An arch composed of red, white and blue balloons was strung over the roadway. This was, after all, a special occasion. Mittleman was coming to New York City all the way from San Diego. On foot. Thirty-two hundred miles. Fifty-seven days. Some 14 pairs of running shoes later.
- Mittleman, deeply tanned, ran and walked an average of 52 miles a day. That is two marathons every day, an average of 16 to 18 hours of running a day. For about the last three weeks he only slept about two hours a day. “He was running on adrenaline,” one friend said. Some had been in touch with him by cell phone throughout the trip.
Mittleman is one of the world’s premier ultramarathon runners. He holds the American record for running 100 miles (14 hours), and he also holds the six-day record of 573 miles. And he was no slouch in the 1,000-mile run, either, having been the former world record-holder in the event, traversing the distance in 10 days 11 hours.
It was now about 10 a.m. Mittleman was scheduled to cross the finish line in 15 minutes. Some in the crowd had been in touch with him during Mittleman’s “Journey Across America.” It was no exaggeration: 11 states, starting from California on May 1, through Arizona, the Rockies, the Midwest, Appalachia, the East Coast, Manhattan isle. Over rivers and across mountains and along highways and cracked roads, morning, noon, night.
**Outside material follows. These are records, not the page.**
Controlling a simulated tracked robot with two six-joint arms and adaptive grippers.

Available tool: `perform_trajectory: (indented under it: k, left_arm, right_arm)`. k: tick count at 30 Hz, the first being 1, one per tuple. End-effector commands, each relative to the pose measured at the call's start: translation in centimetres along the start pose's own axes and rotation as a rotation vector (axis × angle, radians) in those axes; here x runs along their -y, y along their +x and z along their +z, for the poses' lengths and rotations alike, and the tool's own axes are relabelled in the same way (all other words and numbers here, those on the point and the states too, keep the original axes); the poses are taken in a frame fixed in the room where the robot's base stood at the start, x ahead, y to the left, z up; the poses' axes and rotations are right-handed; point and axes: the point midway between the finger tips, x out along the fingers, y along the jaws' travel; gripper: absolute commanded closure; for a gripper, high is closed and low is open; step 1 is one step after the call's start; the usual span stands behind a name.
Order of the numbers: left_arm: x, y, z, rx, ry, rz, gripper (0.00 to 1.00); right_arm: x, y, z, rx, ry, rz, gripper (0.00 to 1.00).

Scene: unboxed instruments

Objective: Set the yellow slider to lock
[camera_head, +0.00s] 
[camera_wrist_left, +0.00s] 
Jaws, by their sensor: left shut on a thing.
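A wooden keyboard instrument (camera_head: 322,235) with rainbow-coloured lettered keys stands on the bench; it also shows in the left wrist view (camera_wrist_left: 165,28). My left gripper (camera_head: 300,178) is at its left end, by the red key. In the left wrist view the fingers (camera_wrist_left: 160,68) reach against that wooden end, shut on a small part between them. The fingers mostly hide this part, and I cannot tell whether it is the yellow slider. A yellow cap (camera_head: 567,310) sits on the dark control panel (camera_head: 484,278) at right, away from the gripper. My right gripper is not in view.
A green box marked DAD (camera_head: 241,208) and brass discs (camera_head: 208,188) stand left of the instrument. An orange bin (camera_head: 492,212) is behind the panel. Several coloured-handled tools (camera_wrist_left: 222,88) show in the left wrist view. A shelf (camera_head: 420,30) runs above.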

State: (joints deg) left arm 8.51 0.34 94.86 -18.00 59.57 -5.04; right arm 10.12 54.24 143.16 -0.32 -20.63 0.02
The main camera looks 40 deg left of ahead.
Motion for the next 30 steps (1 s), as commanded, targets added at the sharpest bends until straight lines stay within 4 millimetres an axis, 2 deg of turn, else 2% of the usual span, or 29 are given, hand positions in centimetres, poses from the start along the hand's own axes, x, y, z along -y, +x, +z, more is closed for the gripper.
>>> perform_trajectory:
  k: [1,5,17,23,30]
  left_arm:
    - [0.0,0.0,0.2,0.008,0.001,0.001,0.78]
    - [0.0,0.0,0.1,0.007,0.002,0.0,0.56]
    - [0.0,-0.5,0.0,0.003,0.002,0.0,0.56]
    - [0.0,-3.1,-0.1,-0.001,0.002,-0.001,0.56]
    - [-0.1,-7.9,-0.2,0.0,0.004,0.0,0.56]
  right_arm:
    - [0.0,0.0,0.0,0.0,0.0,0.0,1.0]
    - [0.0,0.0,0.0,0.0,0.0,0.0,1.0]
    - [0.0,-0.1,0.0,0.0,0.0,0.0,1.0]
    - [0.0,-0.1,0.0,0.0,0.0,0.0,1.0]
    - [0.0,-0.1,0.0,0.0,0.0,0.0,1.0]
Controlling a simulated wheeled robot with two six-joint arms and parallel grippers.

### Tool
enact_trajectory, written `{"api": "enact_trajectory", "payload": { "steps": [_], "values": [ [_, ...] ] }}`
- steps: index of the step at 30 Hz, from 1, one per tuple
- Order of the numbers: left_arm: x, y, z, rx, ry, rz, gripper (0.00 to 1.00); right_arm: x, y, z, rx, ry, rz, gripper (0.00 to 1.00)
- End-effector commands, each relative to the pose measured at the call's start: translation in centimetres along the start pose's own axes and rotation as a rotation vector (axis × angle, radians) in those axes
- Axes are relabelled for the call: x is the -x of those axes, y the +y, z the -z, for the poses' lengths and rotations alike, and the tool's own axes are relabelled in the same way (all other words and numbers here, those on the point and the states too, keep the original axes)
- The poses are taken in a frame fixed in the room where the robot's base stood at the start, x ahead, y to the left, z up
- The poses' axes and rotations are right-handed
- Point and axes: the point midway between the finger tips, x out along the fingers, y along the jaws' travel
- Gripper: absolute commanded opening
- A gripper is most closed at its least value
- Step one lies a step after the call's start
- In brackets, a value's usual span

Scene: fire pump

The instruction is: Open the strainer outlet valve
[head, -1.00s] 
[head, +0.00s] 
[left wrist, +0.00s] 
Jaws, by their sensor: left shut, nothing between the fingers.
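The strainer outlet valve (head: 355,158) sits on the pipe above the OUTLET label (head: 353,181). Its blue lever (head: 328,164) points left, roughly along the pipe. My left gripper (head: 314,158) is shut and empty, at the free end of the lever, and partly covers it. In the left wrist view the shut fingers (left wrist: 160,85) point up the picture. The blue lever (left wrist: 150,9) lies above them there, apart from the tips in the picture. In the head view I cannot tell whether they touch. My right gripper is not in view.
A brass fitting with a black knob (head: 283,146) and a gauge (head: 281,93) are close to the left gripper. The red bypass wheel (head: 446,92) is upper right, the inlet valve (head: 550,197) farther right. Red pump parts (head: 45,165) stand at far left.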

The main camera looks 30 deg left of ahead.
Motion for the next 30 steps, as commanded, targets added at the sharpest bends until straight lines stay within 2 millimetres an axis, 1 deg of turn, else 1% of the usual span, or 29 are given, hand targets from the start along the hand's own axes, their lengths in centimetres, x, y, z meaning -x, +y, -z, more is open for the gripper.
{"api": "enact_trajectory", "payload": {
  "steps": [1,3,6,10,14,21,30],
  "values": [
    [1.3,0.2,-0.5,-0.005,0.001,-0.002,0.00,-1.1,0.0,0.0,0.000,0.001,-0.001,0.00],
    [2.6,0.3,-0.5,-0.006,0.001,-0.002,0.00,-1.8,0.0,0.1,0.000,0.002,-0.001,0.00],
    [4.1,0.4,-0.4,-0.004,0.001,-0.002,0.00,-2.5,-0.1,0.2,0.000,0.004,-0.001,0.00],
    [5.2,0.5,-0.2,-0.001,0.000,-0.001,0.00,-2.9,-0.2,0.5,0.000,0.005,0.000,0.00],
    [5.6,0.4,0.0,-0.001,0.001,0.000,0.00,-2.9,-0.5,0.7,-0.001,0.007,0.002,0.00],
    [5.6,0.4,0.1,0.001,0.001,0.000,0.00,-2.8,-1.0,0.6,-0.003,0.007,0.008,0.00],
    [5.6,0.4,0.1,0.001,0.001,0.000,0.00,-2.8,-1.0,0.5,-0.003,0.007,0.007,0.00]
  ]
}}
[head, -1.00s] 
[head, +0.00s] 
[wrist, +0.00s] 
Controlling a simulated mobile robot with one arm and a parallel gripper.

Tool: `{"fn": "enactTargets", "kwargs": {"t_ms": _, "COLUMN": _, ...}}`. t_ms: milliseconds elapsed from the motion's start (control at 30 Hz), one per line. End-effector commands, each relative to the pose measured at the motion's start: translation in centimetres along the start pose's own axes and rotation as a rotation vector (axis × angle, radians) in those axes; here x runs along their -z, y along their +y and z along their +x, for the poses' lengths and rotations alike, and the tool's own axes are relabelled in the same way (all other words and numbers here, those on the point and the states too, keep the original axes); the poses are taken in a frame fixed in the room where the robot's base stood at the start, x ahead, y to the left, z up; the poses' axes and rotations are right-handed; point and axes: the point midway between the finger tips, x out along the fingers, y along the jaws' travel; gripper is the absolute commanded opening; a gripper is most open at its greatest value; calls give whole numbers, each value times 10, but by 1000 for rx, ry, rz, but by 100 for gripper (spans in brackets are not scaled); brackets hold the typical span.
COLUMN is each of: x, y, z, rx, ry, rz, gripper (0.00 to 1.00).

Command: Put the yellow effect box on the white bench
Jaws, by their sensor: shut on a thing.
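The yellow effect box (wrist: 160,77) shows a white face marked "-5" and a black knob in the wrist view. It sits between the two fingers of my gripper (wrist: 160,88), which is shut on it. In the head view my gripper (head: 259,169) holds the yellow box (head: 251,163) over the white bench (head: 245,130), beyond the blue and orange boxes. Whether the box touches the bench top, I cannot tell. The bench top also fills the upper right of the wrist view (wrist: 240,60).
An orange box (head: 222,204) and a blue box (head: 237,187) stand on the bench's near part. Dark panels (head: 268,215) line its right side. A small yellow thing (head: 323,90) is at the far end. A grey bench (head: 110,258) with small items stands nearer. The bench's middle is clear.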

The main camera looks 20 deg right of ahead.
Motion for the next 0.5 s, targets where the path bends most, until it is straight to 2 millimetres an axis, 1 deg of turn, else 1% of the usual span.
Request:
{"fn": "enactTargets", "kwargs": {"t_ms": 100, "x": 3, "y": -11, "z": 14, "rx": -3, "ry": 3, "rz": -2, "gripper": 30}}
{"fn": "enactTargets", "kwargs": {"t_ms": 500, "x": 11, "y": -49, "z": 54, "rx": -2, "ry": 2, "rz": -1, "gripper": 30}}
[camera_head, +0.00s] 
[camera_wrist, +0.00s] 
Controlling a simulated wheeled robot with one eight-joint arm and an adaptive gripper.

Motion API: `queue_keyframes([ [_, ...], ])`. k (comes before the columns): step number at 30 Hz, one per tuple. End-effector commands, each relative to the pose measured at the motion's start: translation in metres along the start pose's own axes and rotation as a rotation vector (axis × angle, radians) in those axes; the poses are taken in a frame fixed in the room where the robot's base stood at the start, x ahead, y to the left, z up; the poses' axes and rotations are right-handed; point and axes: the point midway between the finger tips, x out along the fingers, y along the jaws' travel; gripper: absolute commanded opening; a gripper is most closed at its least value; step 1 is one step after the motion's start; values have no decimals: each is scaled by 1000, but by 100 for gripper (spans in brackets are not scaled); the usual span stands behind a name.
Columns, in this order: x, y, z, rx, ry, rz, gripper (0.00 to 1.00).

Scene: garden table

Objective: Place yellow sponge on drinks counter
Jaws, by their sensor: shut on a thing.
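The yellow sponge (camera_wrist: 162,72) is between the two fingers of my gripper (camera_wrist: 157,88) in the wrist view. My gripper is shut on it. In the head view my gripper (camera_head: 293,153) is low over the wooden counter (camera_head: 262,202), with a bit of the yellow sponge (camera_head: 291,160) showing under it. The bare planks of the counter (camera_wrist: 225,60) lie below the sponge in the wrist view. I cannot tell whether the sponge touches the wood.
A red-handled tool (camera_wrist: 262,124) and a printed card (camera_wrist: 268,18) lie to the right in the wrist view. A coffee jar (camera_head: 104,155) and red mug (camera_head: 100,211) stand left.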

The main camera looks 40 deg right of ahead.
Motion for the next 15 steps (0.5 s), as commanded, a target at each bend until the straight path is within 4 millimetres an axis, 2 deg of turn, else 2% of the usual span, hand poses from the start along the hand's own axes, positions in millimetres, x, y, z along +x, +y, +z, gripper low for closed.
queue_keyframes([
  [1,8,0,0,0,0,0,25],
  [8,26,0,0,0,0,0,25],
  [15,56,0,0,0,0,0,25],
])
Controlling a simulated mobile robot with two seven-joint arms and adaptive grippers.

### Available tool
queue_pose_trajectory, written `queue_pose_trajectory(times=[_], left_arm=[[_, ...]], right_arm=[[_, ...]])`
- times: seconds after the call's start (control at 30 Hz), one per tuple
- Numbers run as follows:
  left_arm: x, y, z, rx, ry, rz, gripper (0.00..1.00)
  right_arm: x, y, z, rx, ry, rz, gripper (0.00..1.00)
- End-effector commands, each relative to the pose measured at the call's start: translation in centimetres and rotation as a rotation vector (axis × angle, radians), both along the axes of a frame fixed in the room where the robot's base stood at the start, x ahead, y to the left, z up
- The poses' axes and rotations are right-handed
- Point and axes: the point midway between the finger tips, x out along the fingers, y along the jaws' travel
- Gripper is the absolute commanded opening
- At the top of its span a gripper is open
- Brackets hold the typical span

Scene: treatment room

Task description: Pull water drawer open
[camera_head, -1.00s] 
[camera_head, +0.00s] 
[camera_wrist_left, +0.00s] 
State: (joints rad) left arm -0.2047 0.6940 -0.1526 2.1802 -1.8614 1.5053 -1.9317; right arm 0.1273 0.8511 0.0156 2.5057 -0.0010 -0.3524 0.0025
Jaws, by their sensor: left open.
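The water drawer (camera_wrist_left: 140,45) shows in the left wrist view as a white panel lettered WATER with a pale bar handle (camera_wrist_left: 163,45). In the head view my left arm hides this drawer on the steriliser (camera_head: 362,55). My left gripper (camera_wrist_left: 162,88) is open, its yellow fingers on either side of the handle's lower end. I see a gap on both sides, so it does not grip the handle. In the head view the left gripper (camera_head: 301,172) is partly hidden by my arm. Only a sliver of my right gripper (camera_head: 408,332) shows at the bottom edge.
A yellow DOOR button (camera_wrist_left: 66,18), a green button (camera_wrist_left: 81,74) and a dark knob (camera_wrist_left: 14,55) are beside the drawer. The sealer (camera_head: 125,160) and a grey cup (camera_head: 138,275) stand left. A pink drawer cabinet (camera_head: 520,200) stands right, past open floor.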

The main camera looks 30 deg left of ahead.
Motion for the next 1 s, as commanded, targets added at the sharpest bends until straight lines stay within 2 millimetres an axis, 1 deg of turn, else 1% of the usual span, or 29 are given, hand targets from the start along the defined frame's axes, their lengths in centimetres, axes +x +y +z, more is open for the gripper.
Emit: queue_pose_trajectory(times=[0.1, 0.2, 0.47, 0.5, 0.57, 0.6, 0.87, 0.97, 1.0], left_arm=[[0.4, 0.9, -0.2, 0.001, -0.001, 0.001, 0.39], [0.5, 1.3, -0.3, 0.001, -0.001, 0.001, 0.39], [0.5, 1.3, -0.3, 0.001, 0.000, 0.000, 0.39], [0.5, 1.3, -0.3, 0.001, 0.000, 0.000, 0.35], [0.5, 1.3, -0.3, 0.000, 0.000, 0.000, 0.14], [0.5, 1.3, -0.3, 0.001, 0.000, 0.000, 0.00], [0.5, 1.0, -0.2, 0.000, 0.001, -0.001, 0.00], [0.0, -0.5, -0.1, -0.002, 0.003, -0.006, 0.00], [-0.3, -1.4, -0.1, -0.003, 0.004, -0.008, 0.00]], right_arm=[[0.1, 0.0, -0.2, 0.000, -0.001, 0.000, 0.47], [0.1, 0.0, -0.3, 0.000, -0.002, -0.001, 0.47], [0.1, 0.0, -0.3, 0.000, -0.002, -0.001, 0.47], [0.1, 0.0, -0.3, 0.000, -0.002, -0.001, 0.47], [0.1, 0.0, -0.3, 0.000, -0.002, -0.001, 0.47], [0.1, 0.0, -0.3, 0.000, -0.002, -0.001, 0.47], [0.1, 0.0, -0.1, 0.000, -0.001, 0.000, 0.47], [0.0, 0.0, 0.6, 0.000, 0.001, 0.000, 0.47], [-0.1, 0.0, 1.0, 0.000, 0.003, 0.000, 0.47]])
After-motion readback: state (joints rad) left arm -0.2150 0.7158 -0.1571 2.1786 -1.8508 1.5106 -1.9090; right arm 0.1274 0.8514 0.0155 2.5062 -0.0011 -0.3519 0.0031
His purpose, he said, was to call attention to the growing sedentary lives of American children. “Clearly,” he said, “we need to be doing more to help kids understand the importance of healthy daily activity.” This run, he imagined, would be an impetus. One concern, surely, was that as soon as a youngster, or anyone, heard about running 3,200 miles, the first thing he or she would want to do is lie down on a couch.
“He called me from somewhere in the desert and said it was 106 degrees,” said Irv Gikofsky, the television meteorologist Mr. G., who is Mittleman’s friend and fellow marathon runner. “Then he called me from somewhere in Oklahoma and said there was a thunderstorm. I want to make him an honorary weatherman for Channel 11 News.”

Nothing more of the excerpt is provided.